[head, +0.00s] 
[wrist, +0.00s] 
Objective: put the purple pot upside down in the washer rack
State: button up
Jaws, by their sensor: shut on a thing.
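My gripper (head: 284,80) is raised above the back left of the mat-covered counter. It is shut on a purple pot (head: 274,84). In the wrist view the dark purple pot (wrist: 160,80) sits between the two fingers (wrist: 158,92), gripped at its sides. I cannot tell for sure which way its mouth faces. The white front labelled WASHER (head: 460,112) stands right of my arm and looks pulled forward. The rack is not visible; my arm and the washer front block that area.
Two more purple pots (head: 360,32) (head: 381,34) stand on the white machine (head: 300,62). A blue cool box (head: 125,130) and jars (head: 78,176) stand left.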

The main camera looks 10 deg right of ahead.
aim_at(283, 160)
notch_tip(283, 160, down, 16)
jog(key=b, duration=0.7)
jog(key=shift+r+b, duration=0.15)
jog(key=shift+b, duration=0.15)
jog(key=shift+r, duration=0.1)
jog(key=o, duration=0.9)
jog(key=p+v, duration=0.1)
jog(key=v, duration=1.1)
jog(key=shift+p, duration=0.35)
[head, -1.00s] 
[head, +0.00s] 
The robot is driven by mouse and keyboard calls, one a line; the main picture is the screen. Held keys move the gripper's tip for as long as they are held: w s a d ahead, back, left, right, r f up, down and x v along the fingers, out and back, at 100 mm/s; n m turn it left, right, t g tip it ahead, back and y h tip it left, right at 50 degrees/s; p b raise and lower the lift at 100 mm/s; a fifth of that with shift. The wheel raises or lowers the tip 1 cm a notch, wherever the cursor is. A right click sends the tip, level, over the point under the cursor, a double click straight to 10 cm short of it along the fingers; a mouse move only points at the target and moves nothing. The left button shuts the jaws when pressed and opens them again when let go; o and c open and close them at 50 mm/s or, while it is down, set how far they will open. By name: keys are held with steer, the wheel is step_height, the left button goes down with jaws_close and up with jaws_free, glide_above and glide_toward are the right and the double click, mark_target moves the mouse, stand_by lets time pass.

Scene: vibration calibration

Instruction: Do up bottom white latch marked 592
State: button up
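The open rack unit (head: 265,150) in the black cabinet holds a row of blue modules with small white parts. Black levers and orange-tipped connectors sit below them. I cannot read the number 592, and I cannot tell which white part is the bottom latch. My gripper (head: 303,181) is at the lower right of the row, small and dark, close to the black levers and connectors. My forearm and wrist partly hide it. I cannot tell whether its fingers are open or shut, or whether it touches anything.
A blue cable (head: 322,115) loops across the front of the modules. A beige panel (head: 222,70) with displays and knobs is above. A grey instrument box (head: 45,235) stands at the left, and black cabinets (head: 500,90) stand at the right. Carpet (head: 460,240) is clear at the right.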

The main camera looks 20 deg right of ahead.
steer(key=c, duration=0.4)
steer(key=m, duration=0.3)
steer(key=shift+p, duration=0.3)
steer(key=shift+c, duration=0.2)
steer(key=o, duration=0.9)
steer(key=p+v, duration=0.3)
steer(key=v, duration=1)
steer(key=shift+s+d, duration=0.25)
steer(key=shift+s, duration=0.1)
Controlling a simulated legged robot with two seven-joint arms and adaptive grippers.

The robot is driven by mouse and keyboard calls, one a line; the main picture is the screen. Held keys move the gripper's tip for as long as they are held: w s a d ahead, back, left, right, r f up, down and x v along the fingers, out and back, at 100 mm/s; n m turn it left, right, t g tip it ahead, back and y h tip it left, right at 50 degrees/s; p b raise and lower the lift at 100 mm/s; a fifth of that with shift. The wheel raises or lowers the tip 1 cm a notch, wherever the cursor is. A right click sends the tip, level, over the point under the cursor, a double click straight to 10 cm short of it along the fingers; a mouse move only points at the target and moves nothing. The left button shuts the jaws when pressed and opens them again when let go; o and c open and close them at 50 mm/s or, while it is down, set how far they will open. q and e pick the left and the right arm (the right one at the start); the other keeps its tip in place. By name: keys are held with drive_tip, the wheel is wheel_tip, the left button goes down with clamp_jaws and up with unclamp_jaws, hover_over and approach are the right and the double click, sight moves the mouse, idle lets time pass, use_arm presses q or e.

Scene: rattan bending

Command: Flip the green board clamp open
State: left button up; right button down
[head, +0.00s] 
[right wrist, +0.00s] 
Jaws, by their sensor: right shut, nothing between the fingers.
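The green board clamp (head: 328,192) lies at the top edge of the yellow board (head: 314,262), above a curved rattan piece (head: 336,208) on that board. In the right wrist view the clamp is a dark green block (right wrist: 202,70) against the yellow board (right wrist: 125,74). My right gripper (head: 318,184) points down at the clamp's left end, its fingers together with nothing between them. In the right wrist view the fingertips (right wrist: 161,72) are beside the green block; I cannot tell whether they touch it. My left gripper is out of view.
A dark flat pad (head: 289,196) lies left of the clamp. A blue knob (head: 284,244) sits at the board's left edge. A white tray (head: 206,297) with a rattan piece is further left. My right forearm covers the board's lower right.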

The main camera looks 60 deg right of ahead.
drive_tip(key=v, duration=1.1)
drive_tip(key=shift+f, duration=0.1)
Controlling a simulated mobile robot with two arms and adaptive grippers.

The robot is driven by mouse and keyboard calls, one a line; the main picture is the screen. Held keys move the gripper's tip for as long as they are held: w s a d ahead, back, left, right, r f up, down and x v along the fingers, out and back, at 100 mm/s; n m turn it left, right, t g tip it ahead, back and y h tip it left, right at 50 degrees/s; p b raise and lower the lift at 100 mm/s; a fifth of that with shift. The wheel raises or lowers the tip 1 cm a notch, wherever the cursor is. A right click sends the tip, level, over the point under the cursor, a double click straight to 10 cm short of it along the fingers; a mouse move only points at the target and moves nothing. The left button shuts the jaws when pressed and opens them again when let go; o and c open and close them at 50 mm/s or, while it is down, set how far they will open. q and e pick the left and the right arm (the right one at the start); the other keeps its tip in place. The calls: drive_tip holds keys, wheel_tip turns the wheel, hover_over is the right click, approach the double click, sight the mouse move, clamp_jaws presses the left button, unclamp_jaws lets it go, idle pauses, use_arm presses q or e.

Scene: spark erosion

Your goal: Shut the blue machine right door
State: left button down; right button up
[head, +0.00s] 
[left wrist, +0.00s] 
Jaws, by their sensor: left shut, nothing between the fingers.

------------------------------------------------

**Your instructions:**
Your answer should be a single number: the count of lines holding the word "grippers".

**Output of the task:**
2